_DATA SHOWN_
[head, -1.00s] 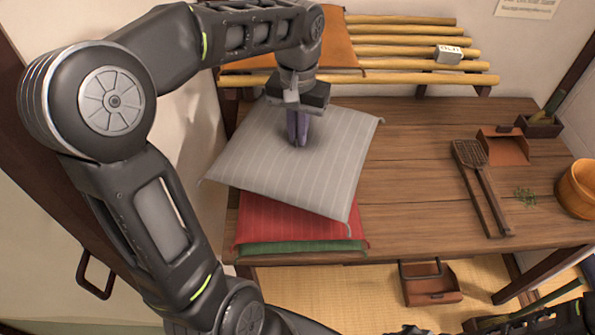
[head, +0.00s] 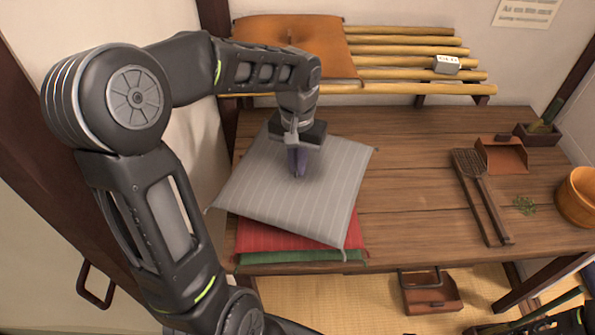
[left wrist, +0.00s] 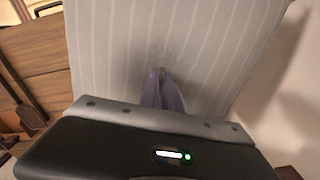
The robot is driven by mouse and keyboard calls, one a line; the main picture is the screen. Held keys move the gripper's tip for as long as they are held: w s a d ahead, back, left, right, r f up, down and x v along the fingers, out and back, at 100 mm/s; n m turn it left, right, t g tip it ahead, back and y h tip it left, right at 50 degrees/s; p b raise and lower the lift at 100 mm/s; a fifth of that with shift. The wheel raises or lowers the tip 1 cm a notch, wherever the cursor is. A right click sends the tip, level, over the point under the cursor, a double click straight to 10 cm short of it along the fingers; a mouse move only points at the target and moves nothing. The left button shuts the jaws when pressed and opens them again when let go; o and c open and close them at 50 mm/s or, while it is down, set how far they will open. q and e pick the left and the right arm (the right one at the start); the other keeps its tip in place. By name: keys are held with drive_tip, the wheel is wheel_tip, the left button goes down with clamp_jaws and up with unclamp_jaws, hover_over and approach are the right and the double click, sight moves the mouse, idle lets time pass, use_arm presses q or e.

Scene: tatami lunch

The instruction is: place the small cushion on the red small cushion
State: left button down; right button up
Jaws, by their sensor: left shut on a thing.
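The small cushion is grey with pale stripes (head: 320,200). It lies or hovers right over the red small cushion (head: 275,236), turned at an angle to it; I cannot tell whether they touch all over. Only the front strip of the red cushion shows. My left gripper (head: 299,172) points down at the middle of the grey cushion and is shut on it. In the left wrist view the purple fingers pinch the grey cushion (left wrist: 110,50). My right gripper cannot be made out; only dark parts of my right arm show at the bottom right.
A green cushion (head: 300,258) lies under the red one on the wooden table (head: 410,200). An orange cushion (head: 290,45) lies on the bamboo rack behind. The table's middle is bare.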

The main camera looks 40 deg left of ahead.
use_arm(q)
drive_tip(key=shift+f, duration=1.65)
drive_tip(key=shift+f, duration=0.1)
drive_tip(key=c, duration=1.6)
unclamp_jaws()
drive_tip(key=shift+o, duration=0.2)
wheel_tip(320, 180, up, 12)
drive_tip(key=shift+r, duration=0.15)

_DIRECTIONS_
Everything from the line with "State: left button down; right button up" to the end of the listing above needs to be duplicated exactly, both end lines included, with nothing more.

_EXPECTED ANSWER_
State: left button down; right button up
Jaws, by their sensor: left shut on a thing.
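The small cushion is grey with pale stripes (head: 320,200). It lies or hovers right over the red small cushion (head: 275,236), turned at an angle to it; I cannot tell whether they touch all over. Only the front strip of the red cushion shows. My left gripper (head: 299,172) points down at the middle of the grey cushion and is shut on it. In the left wrist view the purple fingers pinch the grey cushion (left wrist: 110,50). My right gripper cannot be made out; only dark parts of my right arm show at the bottom right.
A green cushion (head: 300,258) lies under the red one on the wooden table (head: 410,200). An orange cushion (head: 290,45) lies on the bamboo rack behind. The table's middle is bare.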

The main camera looks 40 deg left of ahead.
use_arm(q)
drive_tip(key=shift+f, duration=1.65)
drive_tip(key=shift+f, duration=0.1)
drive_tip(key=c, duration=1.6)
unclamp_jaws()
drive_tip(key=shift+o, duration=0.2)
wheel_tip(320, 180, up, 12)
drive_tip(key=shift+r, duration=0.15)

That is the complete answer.